(Part of a data file)
——————————

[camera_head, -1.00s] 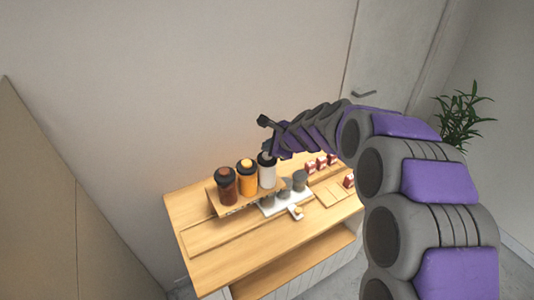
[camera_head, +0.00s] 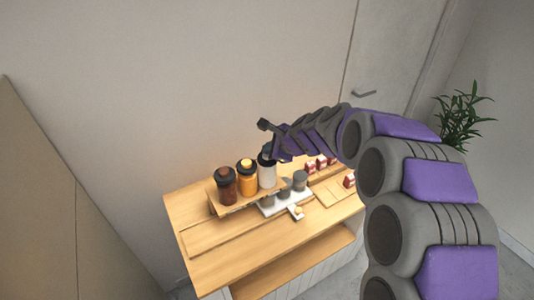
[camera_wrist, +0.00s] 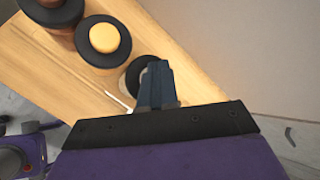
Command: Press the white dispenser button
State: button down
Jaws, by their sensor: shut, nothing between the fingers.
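The white dispenser (camera_head: 267,174) stands at the right end of the row of three on the cart's raised shelf. In the wrist view its dark round top (camera_wrist: 133,77) shows partly, and my gripper covers most of its button. My gripper (camera_head: 268,150) is shut and empty, pointing down right above the white dispenser. In the wrist view my gripper (camera_wrist: 158,72) overlaps the dispenser's top; I cannot tell whether it touches the button. The yellow dispenser (camera_head: 247,182) with a yellow button and the brown-red dispenser (camera_head: 227,188) stand to its left.
The wooden cart (camera_head: 205,245) carries a white tray (camera_head: 270,210) with grey cups (camera_head: 299,181) in front of the dispensers. Small red-and-white boxes (camera_head: 311,167) sit to the right. A wall is close behind the cart. A plant (camera_head: 460,120) stands at far right.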

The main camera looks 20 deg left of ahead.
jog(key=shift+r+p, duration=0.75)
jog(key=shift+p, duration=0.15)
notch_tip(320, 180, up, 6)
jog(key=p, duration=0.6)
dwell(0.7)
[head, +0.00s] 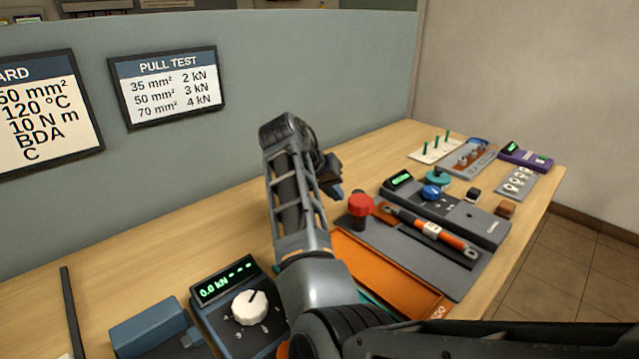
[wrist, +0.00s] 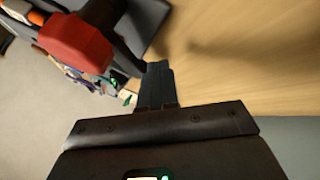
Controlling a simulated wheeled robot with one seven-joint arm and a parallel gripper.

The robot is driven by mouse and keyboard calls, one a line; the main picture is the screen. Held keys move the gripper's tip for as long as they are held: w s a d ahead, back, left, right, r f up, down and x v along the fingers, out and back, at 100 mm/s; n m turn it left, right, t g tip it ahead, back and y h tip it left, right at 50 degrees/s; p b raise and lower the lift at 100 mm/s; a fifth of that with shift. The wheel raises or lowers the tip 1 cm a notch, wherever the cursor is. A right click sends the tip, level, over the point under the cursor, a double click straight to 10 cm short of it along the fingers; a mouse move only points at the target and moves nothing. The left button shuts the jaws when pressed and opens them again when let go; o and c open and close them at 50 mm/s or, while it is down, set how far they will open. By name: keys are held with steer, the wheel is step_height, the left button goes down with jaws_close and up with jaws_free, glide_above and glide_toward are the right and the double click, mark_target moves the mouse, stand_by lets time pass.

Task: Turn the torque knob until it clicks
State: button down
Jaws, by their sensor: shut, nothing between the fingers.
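A blue knob (head: 431,192) sits on a dark grey device (head: 460,213) with a small green display, on the right part of the bench. A white knob (head: 250,307) with a dark pointer line sits on a dark blue box (head: 222,319) whose display reads 0.0 kN. No label shows which is the torque knob. My gripper (head: 337,191) is above the bench, left of the blue knob and apart from both knobs. Its fingers are together and empty in the wrist view (wrist: 157,75). The wrist view shows neither knob clearly.
A red-topped post (head: 360,205) stands close to my gripper; it also looms in the wrist view (wrist: 75,42). An orange-handled tool (head: 428,228) lies on a grey plate beside an orange tray (head: 385,277). The wooden bench (head: 215,235) is bare behind my arm.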

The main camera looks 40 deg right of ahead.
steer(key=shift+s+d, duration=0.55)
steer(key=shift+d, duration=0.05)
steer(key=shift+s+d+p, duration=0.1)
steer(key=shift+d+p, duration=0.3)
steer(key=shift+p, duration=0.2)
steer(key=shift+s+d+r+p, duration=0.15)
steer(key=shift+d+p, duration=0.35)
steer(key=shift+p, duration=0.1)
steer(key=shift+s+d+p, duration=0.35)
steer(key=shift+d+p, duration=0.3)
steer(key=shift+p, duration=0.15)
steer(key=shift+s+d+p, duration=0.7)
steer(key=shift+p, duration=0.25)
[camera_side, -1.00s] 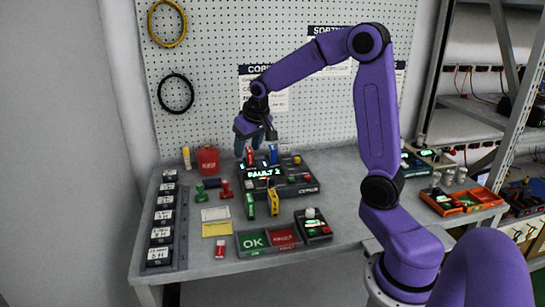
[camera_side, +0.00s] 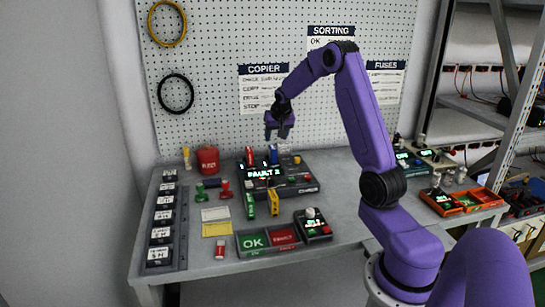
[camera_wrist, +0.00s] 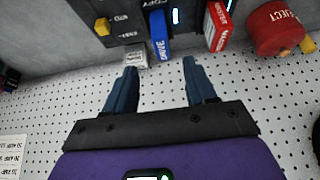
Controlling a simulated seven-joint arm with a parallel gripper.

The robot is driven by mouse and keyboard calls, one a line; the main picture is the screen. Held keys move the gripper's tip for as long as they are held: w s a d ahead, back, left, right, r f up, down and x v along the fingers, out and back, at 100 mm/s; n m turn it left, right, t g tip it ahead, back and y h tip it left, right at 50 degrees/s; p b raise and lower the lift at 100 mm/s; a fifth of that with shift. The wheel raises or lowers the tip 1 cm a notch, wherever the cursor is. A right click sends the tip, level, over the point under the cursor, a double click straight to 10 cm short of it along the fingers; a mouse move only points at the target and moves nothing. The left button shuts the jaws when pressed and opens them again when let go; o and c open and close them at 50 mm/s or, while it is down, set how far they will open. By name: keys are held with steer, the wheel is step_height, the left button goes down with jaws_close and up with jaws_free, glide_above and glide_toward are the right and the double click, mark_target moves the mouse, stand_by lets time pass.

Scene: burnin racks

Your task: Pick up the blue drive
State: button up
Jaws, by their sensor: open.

——————————

### Work to be completed
Above are records to transcribe exactly; leave their pictures out.

### Answer in full
[camera_head, -1.00s] 
[camera_head, +0.00s] 
[camera_wrist, +0.00s] 
Command: Press the white dispenser button
State: button down
Jaws, by their sensor: shut, nothing between the fingers.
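The white dispenser (camera_head: 267,174) stands at the right end of the row of three on the cart's raised shelf. In the wrist view its dark round top (camera_wrist: 133,77) shows partly, and my gripper covers most of its button. My gripper (camera_head: 268,150) is shut and empty, pointing down right above the white dispenser. In the wrist view my gripper (camera_wrist: 158,72) overlaps the dispenser's top; I cannot tell whether it touches the button. The yellow dispenser (camera_head: 247,182) with a yellow button and the brown-red dispenser (camera_head: 227,188) stand to its left.
The wooden cart (camera_head: 205,245) carries a white tray (camera_head: 270,210) with grey cups (camera_head: 299,181) in front of the dispensers. Small red-and-white boxes (camera_head: 311,167) sit to the right. A wall is close behind the cart. A plant (camera_head: 460,120) stands at far right.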

The main camera looks 20 deg left of ahead.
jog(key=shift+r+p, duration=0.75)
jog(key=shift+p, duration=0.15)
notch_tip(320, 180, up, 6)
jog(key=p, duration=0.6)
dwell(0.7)
[head, +0.00s] 
[wrist, +0.00s] 
Controlling a simulated wheeled robot with one seven-joint arm and a parallel gripper.

The robot is driven by mouse and keyboard calls, one a line; the main picture is the screen. Held keys move the gripper's tip for as long as they are held: w s a d ahead, back, left, right, r f up, down and x v along the fingers, out and back, at 100 mm/s; n m turn it left, right, t g tip it ahead, back and y h tip it left, right at 50 degrees/s; p b raise and lower the lift at 100 mm/s; a fifth of that with shift. The wheel raises or lowers the tip 1 cm a notch, wherever the cursor is. A right click sends the tip, level, over the point under the cursor, a double click straight to 10 cm short of it along the fingers; a mouse move only points at the target and moves nothing. The left button shuts the jaws when pressed and opens them again when let go; o and c open and close them at 50 mm/s or, while it is down, set how far they will open. By name: keys are held with steer, the wheel is step_height, the left button goes down with jaws_close and up with jaws_free, glide_above and glide_toward are the right and the double click, mark_target moves the mouse, stand_by lets time pass.

Task: Turn the torque knob until it clicks
State: button down
Jaws, by their sensor: shut, nothing between the fingers.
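A blue knob (head: 431,192) sits on a dark grey device (head: 460,213) with a small green display, on the right part of the bench. A white knob (head: 250,307) with a dark pointer line sits on a dark blue box (head: 222,319) whose display reads 0.0 kN. No label shows which is the torque knob. My gripper (head: 337,191) is above the bench, left of the blue knob and apart from both knobs. Its fingers are together and empty in the wrist view (wrist: 157,75). The wrist view shows neither knob clearly.
A red-topped post (head: 360,205) stands close to my gripper; it also looms in the wrist view (wrist: 75,42). An orange-handled tool (head: 428,228) lies on a grey plate beside an orange tray (head: 385,277). The wooden bench (head: 215,235) is bare behind my arm.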

The main camera looks 40 deg right of ahead.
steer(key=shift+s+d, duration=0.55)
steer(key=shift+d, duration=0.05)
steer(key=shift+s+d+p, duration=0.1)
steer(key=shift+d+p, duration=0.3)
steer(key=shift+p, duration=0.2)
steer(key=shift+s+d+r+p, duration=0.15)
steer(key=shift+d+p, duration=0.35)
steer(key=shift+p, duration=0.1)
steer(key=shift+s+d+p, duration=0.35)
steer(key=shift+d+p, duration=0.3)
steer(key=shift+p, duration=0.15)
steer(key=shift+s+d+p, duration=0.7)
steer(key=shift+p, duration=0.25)
[camera_side, -1.00s] 
[camera_side, +0.00s] 
[camera_wrist, +0.00s] 
Controlling a simulated seven-joint arm with a parallel gripper.

The robot is driven by mouse and keyboard calls, one a line; the main picture is the screen. Held keys move the gripper's tip for as long as they are held: w s a d ahead, back, left, right, r f up, down and x v along the fingers, out and back, at 100 mm/s; n m turn it left, right, t g tip it ahead, back and y h tip it left, right at 50 degrees/s; p b raise and lower the lift at 100 mm/s; a fifth of that with shift. The wheel raises or lowers the tip 1 cm a notch, wherever the cursor is. A right click sends the tip, level, over the point under the cursor, a double click straight to 10 cm short of it along the fingers; a mouse move only points at the target and moves nothing. The left button shuts the jaws when pressed and opens them again when let go; o and c open and close them at 50 mm/s or, while it is down, set how far they will open. By name: keys are held with steer, the wheel is step_height, the left button goes down with jaws_close and up with jaws_free, glide_above and glide_toward are the right and the double click, mark_target moves the mouse, stand_by lets time pass.

Scene: burnin racks

Your task: Pick up the blue drive
State: button up
Jaws, by their sensor: open.

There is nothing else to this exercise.